[Work to be completed] Only the lines from the one containing "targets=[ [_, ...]" through the end of the material are to be echoed, each exactly as it appears.

──────── Data section

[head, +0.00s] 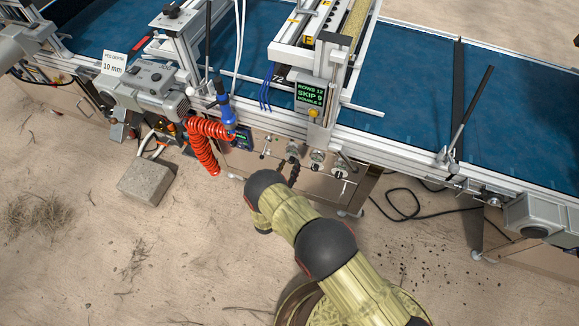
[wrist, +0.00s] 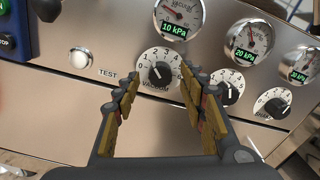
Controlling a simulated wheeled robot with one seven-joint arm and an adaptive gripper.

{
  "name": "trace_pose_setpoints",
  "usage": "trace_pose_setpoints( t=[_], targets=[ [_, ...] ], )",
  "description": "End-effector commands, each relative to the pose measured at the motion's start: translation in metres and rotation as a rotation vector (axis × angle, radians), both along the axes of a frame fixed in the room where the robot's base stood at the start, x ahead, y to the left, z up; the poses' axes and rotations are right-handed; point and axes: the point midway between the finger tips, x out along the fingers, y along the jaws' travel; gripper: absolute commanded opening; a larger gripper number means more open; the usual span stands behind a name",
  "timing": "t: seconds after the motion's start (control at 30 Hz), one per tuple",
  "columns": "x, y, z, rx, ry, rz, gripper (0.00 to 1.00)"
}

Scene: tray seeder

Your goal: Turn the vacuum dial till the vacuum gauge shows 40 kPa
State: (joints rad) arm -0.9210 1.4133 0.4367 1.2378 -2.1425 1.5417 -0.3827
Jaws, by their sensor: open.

────────────────

[Written answer]
  "usage": "trace_pose_setpoints( t=[_], targets=[ [_, ...] ], )",
  "description": "End-effector commands, each relative to the pose measured at the motion's start: translation in metres and rotation as a rotation vector (axis × angle, radians), both along the axes of a frame fixed in the room where the robot's base stood at the start, x ahead, y to the left, z up; the poses' axes and rotations are right-handed; point and axes: the point midway between the finger tips, x out along the fingers, y along the jaws' travel; gripper: absolute commanded opening; a larger gripper number means more open; the usual span stands behind a name",
  "timing": "t: seconds after the motion's start (control at 30 Hz), one per tuple",
  "columns": "x, y, z, rx, ry, rz, gripper (0.00 to 1.00)"
}

Scene: tray seeder

Your goal: Turn the vacuum dial till the vacuum gauge shows 40 kPa
State: (joints rad) arm -0.9210 1.4133 0.4367 1.2378 -2.1425 1.5417 -0.3827
Jaws, by their sensor: open.

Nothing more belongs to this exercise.